About these translations...
In 1978 these translations appeared as a very small-press publication entitled The Fire of the Gods Drives Us to Set Forth by Day and by Night, published by Hoddypoll Press, San Francisco, California. These web pages present a somewhat revised and expanded version of the original work.
Since I view Friedrich Hölderlin as the last poet in European literature to have thematicized ecstatic religious experience, or the loss thereof, convincingly, I have selected mostly those poems which seemed to me most representative of his visionary force at its greatest intensity, and which deal explicitly with man's relationship to the gods. Thus most of his best-known poems appear here. A somewhat more comprehensive selection of translations can be found in Friedrich Hölderlin: Selected Poems, translated by David Constantine, Bloodaxe Books, 1990 and 1996. Very useful also is Hymns and Fragments by Friedrich Hölderlin, translated and introduced Richard Sieburth, Princeton University Press, 1984, which includes several fragments and drafts, as well the major hymns.
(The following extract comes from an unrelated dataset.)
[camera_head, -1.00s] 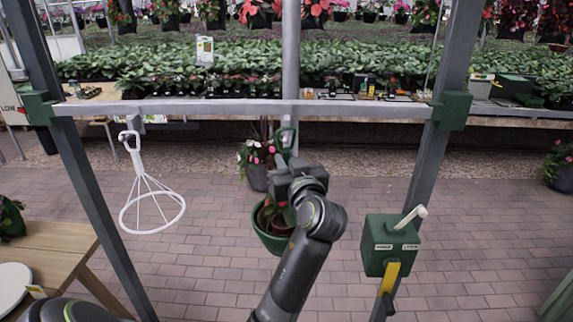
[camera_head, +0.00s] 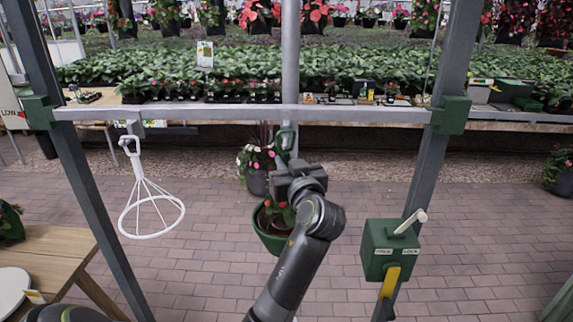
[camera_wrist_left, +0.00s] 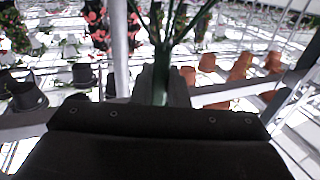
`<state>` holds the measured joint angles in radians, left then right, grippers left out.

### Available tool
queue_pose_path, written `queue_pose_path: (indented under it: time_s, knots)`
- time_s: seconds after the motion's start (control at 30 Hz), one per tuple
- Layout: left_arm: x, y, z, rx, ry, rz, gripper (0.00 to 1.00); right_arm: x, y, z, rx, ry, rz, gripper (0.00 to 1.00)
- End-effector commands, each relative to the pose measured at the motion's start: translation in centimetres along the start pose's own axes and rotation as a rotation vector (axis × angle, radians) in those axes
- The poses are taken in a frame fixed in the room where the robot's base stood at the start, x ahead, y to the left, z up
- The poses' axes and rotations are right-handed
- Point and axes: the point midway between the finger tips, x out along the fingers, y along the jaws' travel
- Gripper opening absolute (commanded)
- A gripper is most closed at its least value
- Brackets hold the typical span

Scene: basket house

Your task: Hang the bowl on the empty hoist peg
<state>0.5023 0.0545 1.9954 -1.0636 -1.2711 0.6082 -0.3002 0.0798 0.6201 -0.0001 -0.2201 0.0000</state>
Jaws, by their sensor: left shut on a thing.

Given the circumstance that Hölderlin's poems have remained all but unknown in the United States, it seemed useful to provide translations that indicate what the poems mean, rather than to attempt a display of their rhyme, verse form, metric schemes and highly idiosyncratic syntax. Thus these translations were conceived in reaction to the only translations of Hölderlin originally available to me in 1978, namely Friedrich Hölderlin: Poems and Fragments, by Michael Hamburger, Routledge and Kegan Paul, London: 1966, which was the basis for a subsequent Penguin paperback, and a further Penguin edition in 1998. I felt then as now that Mr. Hamburger's valiant attempt to reproduce something of the original structure of the poems could only lead to a diminished understanding of their meaning.
I suppose also that "literalness" by which I mean economy, simplicity of expression, and common vocabulary carries and sustains aesthetic value for me, whereas antiquated German verse forms, often themselves imitative of ancient Greek ones, decidedly do not. So I have not restrained myself from occasionally changing apostrophic sentences into declarative ones, or from translating certain words and phrases from the standard vocabulary of Romantic sentimentalism, such as "soul" or "heavenly," as "mind" or "of the gods," where it seemed contextually permissible.
The result is to some extent a modernization of the original text, and I hope that anyone who comes upon Hölderlin here for the first time will remember that he was a poet of considerable formal complexity, often attempting to Germanize Hellenic forms, and bound as well of course to the language and vocabulary of his times. That he could also break out of these forms and other contemporary poetic practices into amazingly modern modes of expression may not, I am afraid, be as well understood from my translations.
The original texts are taken from the critical edition of Friedrich Beissner, Friederich Hölderlin: Sämtliche Werke, Stuttgart: 1943-1961. I owe special thanks to my longtime friend Bernd W. Seiler, Professor of German Language and Literature at the University of Bielefeld, for his exceptional assistance and encouragement.
I dedicate these pages to the memory of Kenneth Rexroth, a poet of San Francisco, whose translations of Chinese poems into common and simple English first showed me that older texts of poetry from quite foreign cultures and languages could be successfully realized in this way.
"In the fine spring rain it is impossible to see very far,
And the mist rising from the water has hidden the hills."